While we left Joyce's ranch to the NW, we returned from the SW. Joyce's husband, Edley, was out cleaning up trees which had fallen over the winter. Using his tractor he was piling them on a large burning slash pile.

The cattle were about the pasture and in the sunny, warm, Spring day were quite relaxed to watch us pass by - as long as we didn't get too close to the baby calves.

It was almost 2:30 pm when we returned. 5 hours of hiking. We estimated that we hiked 8 miles. A slower pace due to our bushwhacking.

I have never been anywhere where there were so many deer ticks! A few weeks ago in these mountains other people got a number of ticks on their clothes. I never got any then. Today the same thing was happening as the people with lighter clothes were again attracting the ticks.

My good fortune didn't last as during my return trip I started to find a tick or two on my black pants. Then I felt one crawling on the small of my back. Another time while waiting for the women to catch up I took my shirt off and found a few more ticks. At the end of the hike I again took my shirt off and found a tick over my heart starting to burrow in. Sue Ann and Joyce were giving me grief and compared me to the TV show "The Bachelor" where the bachelor was taking his shirt off numerous times during the show.

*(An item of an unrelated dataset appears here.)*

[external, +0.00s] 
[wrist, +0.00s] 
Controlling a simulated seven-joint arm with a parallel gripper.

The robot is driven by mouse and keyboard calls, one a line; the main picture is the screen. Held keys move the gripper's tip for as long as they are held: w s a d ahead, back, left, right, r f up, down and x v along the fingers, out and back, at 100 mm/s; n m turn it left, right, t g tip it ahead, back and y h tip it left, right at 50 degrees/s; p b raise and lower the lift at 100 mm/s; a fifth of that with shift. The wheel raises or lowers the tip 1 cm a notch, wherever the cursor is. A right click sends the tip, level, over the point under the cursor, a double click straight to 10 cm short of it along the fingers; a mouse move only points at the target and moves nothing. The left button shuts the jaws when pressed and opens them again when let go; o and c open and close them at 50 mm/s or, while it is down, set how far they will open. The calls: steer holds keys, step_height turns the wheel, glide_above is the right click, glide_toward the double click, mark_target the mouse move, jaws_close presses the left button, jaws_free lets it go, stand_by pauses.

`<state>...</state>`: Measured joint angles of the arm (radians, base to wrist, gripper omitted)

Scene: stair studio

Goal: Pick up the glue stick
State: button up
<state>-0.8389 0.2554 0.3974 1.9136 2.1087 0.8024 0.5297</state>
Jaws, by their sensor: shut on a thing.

When I got home I stripped and found more ticks. All total I must have had 10 - 12 ticks on me that day. I can't remember having that many ticks on me in my entire life. *sheesh!*

After the hike was over I helped Gary retrieve his trailer from his former property where we hiked the previous time. It was wetter earlier and he was unable to pull the trailer out without getting stuck - even with a four wheel drive. The trailer was loaded with logs. Using a shovel I filled in the tire ruts from the previous attempt, then Gary backed in and hooked up the trailer. We had no problems getting the trailer this time.